Last week, many of my neighbors received an unsigned letter from a high-sounding organization, calling itself the Association for a Better Long Island. The letter was alternately deceiving and downright false.
The letter criticized efforts to preserve the Underhill property. The Underhill property is 81 acres of environmentally sensitive land in Jericho. It boasts rare and endangered species of plants and animals and lies in a state-designated special groundwater recharge area critical to clean drinking water for our children and grandchildren.
Most residents want to see Underhill acquired by the state and the county. The Jericho school and water districts and dozens of environmental and civic groups support the preservation effort. Two weeks ago, hundreds turned out for a huge rally in support of preservation.
The letter used the intense development of the Hamlet East as an excuse to build a 270-unit housing project at Underhill. Of course, precisely the opposite is indicated. Because of the density nearby, it is even more important to retain this open space to recharge the drinking water aquifer beneath Underhill. The letter said that government was not serious about acquiring the property, even though state, county and town officials are working to do just that. And, the letter said that the internationally respected Nature Conservancy "found that it is not ecologically significant land." That's out and out false.

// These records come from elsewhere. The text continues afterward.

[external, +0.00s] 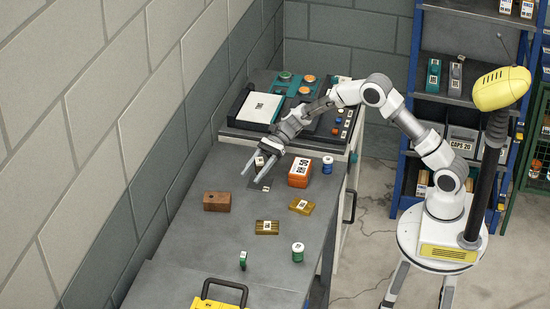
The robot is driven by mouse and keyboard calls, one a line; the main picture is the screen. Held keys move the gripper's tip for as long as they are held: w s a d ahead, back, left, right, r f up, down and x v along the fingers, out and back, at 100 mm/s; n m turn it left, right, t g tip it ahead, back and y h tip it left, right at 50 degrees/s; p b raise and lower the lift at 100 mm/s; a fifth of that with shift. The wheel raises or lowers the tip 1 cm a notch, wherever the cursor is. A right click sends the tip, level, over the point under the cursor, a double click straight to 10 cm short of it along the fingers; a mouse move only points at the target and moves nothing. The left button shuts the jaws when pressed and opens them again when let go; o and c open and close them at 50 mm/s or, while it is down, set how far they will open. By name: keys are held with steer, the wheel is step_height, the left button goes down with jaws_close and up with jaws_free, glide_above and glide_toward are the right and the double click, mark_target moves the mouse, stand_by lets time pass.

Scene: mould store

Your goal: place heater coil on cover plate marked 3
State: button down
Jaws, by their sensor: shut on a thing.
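My gripper (252,174) is over the far half of the grey bench, fingers pointing down and to the left. It is shut on a small pale piece with dark marks (259,161), partly hidden between the fingers. I cannot tell for sure that this is the heater coil. A small dark flat plate (264,187) lies on the bench just below the fingers. Two brass-coloured plates with white labels lie nearer, one at the right (302,206) and one in the middle (267,227). The labels are too small to read, so I cannot tell which plate is marked 3.
An orange box (299,171) and a blue spool (327,164) stand right of my gripper. A brown block (217,201), a green-and-white spool (298,252), a small green item (243,260) and a yellow case (217,303) are nearer. The left bench is clear beside the wall.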

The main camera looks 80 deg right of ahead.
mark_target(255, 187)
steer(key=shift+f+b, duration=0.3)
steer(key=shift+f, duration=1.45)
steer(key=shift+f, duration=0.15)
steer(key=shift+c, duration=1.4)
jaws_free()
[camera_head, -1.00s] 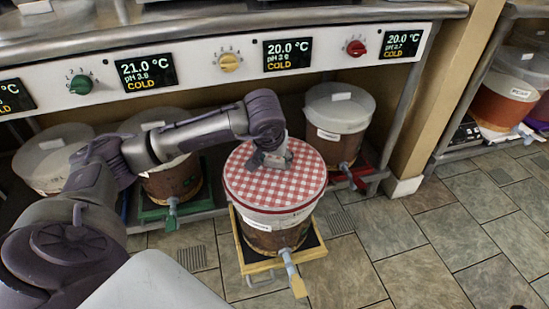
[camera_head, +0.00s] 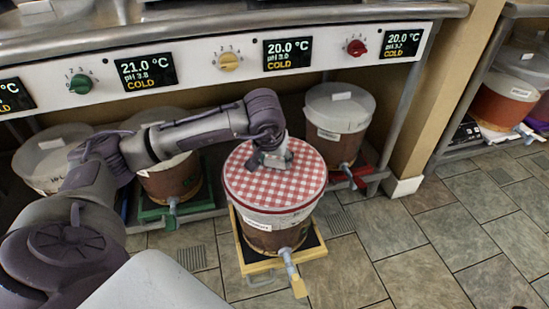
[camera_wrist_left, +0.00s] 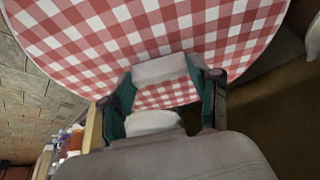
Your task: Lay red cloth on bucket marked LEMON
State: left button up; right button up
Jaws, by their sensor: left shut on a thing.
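The red cloth (camera_head: 252,185), red-and-white checked and round, lies flat over the top of the bucket (camera_head: 268,238) on the pulled-out yellow tray. The bucket has a white label on its front, too small to read. My left gripper (camera_head: 273,158) is over the back middle of the cloth. In the left wrist view, its two teal-sided fingers (camera_wrist_left: 165,98) stand on either side of a whitish block (camera_wrist_left: 160,68) at the cloth (camera_wrist_left: 90,35), and it is shut there. The exact contact is partly hidden. My right gripper is not in view.
The yellow tray (camera_head: 257,266) sticks out over the tiled floor. A lidded bucket (camera_head: 338,112) stands behind right by a red tray, another (camera_head: 172,183) on a green tray (camera_head: 180,211) to the left. A control panel (camera_head: 200,68) hangs above. Floor at the right is clear.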

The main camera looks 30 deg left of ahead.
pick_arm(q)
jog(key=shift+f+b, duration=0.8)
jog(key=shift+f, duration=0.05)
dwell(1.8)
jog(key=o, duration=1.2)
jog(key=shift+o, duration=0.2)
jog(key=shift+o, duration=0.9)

Developing Underhill as proposed would increase taxes for schools and other government services while it would decrease property values. The loss of open space, increased traffic congestion and diminished quality-of-life would hurt everybody but the developers. And the proposed project would be like anchoring 270 houseboats on the Croton Reservoir, the source of New York City's drinking water. The city wouldn't stand for that and neither should we. Who could possibly support this preposterous notion? Only a developer, right?
Yup! It turns out that the Association for a Better Long Island is no lofty social or civic organization at all. It's a lobbying organization for the island's most powerful real estate developers, a group whose members lobbied for years to prevent preservation of Long Island's Pine Barrens, Suffolk's largest special groundwater protection area.
This letter says it's from ABLI's "Land Use Committee." We all know what use ABLI wants to make of land.
ABLI is known in the environmental community as the Association to Blacktop Long Island and their members have been doing a pretty good job of it to the point where Underhill is one of the few pieces of land developers haven't yet paved over.
Oh, yeah. I almost forgot. I found out one other thing about this disinformation group. One of its leading members is Roger Tilles, who owns the Underhill property. So, in addition to representing the development at any cost crowd, ABLI is, in this case, a front group for Tilles himself.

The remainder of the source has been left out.